Unlike Meadows Taylor, Masters uses narration as a source of “recreation” in The Deceivers (1952). Prof. Ila Rao comments:

“In The Deceivers John Masters also describes the practice and beliefs of the Thugs but his main idea, however, is to bring out the full implications of the personal struggle of William savage which is drawn on the lines of general Sleemaa’s report”. 18

Masters records the achievements of William savage, the hero trying to supports the Thugs, since he is concerned with the history of a British heroand not the gruesome deeds of Thugs, whereas Meadows Taylor deals with the hero of Thugs.

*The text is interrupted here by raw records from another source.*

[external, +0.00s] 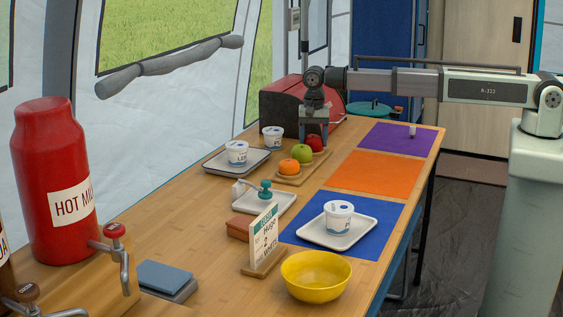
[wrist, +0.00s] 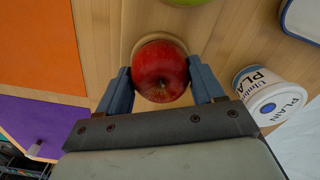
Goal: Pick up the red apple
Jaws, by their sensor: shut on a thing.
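The red apple (wrist: 160,70) sits between the two blue-grey fingers of my gripper (wrist: 160,88) in the wrist view. The fingers are shut on its sides. In the external view the apple (external: 315,142) shows at the far end of a wooden board (external: 287,181), partly hidden by my gripper (external: 314,130), which reaches down from above. Whether the apple touches the board or is slightly raised I cannot tell.
A green apple (external: 301,153) and an orange (external: 289,166) sit on the board beside the red apple. White tubs (external: 237,152) stand to the left, one on a tray. A red box-like object (external: 283,101) stands close behind. Purple (external: 395,140) and orange (external: 374,174) mats lie right.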

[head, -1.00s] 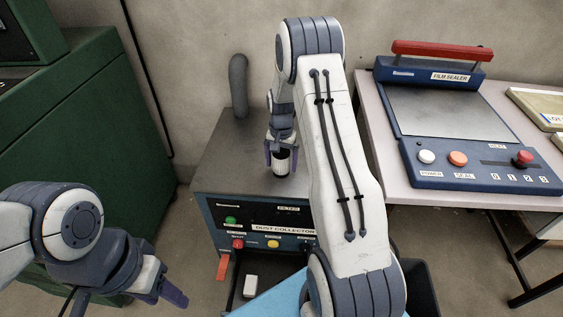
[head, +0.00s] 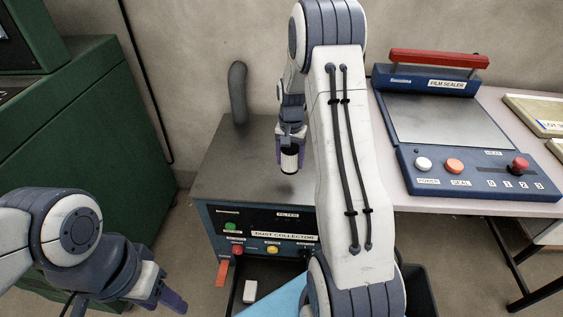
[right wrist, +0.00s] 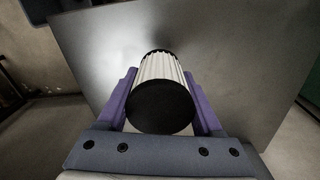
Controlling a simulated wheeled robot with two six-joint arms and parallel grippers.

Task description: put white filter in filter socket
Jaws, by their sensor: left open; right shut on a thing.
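The white filter (head: 289,160) is a pleated cylinder with dark end caps. My right gripper (head: 290,152) is shut on it and holds it upright above the top of the dust collector. In the right wrist view the filter (right wrist: 160,92) sits between the purple fingers (right wrist: 160,100), its black cap facing the camera. The dust collector (head: 235,165) is a grey-topped box; its front panel has a "FILTER" label (head: 288,215) over a dark slot area. I cannot make out the filter socket clearly. My left gripper (head: 165,290) is open and empty at the lower left.
A film sealer (head: 450,170) with a red handle stands on the table at right. A green machine (head: 60,130) is at left. A grey pipe (head: 238,90) rises behind the collector. A small white block (head: 250,291) lies in the dark area below its front.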

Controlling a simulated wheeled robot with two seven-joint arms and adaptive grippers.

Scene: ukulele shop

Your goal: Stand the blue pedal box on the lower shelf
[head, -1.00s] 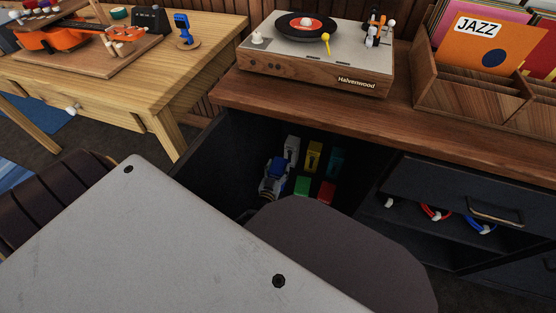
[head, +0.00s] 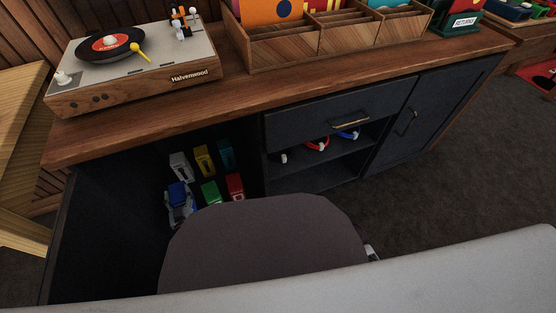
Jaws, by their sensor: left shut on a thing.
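The blue pedal box (head: 177,193) is in the open left compartment of the dark cabinet. It is left of a green box (head: 210,193) and in front of a pale grey box (head: 180,167). My left gripper (head: 179,206) is shut on it; the fingers and arm hide part of the box. I cannot tell whether its base touches the lower shelf, whose surface is dark and mostly hidden. My right gripper is not in view.
A red box (head: 235,187) stands right of the green one, with yellow (head: 204,160) and teal (head: 227,155) boxes behind. The wooden counter (head: 255,95) overhangs the compartment and carries a turntable (head: 135,62). A drawer (head: 335,115) and cable shelf lie right.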

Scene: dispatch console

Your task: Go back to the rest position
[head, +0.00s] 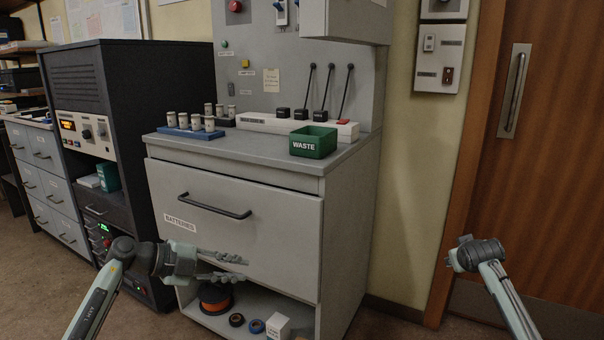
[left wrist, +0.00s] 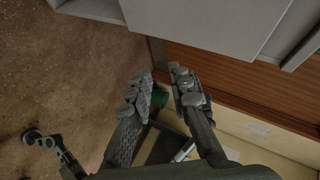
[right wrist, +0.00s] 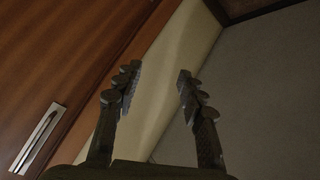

Hence the latter portrays the veracity of life compelled by circumstances and with all sympathy for the human misery.

Notes and References

1 Joha Masters, The Deceivers. (London: Michael Joseph, 1954), p. 59. 2 Ibid., p. 63. 3 Ibid., p.66. 4 Ibid., p. 86. 5 Ibid., p. 87. 6bid., p. 9l. 7 Ibid., p. 104. 8 Ibid., pp. 113-114. 9 Ibid., p. 130. 10Ibid., p. 137. 11 Ibid, p.170. 12Ibid., p.177. 13 Ibid, p.212 14 Dr.(Mrs.) Ila Rao, “The Other side of the Picture, Meadows Taylor and John Masters: A Comparison.” Triveni, November 1976, p. 20. 15 Meadows Taylor, The Confessions of a Thug (New York: Stein and Day Publishers, 1967), p. 157. 16 Ibid., p. 318. 17 Ibid., p. 338. 18 Mrs. Ila Rao, Op. cit., p. 26.